In the listing below, find every line containing "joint" and copy it out.

- - -

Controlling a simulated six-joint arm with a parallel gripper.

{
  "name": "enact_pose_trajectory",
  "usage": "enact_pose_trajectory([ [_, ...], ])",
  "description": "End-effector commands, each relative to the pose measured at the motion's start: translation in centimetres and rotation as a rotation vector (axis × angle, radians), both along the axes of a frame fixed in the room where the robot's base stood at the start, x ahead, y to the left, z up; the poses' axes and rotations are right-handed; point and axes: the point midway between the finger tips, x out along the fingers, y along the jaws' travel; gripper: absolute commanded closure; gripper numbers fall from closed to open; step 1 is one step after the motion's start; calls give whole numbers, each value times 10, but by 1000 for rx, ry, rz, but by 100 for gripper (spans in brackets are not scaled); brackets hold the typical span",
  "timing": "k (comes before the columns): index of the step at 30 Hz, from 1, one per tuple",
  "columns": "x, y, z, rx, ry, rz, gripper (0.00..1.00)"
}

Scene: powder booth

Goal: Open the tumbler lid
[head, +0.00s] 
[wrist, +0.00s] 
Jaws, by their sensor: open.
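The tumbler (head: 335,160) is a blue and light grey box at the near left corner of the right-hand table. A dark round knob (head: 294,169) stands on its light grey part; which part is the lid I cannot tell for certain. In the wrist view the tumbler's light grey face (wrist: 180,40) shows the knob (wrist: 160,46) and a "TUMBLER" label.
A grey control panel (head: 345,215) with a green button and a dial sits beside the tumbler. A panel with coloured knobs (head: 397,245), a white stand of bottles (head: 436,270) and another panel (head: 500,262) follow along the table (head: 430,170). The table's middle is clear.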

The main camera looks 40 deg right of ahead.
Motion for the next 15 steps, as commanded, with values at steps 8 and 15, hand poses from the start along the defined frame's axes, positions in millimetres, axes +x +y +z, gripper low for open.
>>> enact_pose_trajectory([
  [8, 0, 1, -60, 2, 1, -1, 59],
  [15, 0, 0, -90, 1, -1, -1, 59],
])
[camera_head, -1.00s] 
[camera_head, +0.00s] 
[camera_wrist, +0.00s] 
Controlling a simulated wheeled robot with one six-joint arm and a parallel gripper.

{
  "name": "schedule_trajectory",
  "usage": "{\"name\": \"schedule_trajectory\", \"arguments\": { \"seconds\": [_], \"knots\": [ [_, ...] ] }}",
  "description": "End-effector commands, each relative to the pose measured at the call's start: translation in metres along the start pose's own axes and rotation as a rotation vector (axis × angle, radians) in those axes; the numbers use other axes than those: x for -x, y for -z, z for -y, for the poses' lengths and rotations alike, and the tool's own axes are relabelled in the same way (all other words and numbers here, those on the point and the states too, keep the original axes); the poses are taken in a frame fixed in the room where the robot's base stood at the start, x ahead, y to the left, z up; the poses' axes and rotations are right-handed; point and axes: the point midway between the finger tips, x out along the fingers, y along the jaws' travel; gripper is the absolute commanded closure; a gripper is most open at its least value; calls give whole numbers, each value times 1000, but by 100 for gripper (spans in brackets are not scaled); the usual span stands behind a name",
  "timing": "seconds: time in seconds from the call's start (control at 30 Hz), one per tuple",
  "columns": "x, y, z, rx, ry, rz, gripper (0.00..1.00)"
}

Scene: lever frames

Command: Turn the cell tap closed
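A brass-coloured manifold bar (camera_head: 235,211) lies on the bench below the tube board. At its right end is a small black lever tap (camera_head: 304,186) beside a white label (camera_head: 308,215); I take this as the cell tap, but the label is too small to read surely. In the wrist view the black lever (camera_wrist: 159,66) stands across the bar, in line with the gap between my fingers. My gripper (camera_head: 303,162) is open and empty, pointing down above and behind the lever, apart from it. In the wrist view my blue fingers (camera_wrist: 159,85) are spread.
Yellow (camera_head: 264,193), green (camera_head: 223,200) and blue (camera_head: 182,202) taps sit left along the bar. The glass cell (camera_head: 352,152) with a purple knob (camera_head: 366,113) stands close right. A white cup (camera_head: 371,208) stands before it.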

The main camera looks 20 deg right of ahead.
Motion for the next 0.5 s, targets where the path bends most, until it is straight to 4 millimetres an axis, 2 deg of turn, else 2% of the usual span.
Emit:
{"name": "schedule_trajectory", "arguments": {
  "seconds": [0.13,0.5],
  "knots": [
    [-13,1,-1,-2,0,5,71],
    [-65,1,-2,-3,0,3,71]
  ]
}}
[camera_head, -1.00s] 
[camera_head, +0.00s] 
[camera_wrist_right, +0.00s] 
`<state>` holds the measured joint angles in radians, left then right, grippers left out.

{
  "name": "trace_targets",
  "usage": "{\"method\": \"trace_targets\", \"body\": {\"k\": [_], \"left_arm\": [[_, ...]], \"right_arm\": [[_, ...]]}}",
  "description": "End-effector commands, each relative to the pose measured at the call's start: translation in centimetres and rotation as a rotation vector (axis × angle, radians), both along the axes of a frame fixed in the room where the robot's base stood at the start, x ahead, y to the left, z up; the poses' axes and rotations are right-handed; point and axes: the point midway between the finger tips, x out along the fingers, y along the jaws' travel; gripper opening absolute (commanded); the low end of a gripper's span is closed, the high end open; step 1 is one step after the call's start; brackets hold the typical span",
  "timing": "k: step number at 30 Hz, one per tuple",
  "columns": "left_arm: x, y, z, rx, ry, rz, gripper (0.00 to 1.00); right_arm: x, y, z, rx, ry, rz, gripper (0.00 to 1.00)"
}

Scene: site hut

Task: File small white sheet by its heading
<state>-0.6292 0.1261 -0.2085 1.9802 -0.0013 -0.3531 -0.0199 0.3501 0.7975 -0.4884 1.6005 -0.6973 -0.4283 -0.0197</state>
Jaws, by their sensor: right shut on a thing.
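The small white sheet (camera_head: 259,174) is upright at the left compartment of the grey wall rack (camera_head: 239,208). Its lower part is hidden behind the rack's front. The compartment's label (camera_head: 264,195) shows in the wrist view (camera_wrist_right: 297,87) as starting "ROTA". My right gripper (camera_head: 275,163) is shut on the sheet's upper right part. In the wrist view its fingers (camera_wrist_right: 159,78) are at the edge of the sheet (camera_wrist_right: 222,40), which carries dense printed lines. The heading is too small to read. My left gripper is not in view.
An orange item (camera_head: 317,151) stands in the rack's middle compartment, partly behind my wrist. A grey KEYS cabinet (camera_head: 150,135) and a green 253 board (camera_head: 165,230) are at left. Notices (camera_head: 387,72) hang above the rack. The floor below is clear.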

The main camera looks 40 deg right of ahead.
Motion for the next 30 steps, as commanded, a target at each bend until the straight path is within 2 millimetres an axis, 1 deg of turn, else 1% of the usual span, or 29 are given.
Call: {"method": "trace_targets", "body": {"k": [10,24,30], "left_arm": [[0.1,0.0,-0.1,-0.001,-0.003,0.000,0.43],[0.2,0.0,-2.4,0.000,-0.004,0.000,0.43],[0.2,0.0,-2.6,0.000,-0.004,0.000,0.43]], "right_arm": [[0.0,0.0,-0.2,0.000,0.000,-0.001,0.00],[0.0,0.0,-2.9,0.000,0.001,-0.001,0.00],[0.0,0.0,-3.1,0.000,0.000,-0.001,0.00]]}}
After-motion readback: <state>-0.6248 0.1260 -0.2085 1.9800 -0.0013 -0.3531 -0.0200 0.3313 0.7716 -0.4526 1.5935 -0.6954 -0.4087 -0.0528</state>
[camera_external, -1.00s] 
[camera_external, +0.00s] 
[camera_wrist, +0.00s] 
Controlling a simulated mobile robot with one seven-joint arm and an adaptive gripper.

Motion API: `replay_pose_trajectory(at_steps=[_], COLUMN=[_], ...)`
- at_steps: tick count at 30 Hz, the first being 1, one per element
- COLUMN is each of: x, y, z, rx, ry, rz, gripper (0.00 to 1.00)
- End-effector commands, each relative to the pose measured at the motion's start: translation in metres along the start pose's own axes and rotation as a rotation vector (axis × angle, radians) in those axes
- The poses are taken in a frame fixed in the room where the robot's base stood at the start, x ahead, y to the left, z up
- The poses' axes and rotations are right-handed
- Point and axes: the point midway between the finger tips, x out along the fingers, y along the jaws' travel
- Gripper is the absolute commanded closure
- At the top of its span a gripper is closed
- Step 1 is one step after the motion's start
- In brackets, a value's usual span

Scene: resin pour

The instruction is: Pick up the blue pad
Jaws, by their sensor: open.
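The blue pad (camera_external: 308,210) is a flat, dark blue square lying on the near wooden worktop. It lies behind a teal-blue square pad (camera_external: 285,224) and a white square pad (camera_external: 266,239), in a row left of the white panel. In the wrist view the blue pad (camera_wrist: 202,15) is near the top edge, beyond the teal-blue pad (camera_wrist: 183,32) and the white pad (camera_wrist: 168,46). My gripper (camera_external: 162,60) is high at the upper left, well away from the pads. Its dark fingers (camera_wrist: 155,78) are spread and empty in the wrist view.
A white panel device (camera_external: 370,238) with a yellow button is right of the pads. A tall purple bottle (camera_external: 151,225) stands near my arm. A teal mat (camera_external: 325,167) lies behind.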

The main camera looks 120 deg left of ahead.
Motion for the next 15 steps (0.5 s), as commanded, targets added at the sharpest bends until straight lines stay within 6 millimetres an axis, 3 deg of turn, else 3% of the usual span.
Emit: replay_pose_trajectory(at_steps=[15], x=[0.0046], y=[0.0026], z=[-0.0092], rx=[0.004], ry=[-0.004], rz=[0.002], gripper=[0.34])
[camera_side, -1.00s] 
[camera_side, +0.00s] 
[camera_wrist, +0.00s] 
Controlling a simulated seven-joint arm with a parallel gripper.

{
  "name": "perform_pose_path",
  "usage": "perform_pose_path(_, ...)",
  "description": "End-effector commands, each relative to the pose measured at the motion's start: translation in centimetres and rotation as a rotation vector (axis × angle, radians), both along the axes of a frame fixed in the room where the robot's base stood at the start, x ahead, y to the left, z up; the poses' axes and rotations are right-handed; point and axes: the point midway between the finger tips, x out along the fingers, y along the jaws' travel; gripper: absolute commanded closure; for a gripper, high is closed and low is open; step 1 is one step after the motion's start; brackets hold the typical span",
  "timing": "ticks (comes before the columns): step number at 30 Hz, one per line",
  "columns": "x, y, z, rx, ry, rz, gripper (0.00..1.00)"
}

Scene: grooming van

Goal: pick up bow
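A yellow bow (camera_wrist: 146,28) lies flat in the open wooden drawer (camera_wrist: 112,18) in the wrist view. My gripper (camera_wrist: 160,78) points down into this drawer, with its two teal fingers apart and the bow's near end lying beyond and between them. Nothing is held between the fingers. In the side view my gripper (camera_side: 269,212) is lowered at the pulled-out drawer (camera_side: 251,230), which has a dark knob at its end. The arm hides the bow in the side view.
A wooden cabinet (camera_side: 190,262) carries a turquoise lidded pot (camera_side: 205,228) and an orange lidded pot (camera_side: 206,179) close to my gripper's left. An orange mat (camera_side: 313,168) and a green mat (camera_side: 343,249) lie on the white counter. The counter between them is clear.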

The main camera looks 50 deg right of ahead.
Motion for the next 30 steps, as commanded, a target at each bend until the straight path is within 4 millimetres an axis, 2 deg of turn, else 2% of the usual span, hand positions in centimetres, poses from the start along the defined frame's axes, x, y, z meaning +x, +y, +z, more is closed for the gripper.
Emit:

- - -

Written solution
Controlling a simulated six-joint arm with a parallel gripper.
Controlling a simulated wheeled robot with one six-joint arm and a parallel gripper.
`<state>` holds the measured joint angles in radians, left then right, grippers left out.
Controlling a simulated mobile robot with one seven-joint arm and an adaptive gripper.
Controlling a simulated seven-joint arm with a parallel gripper.

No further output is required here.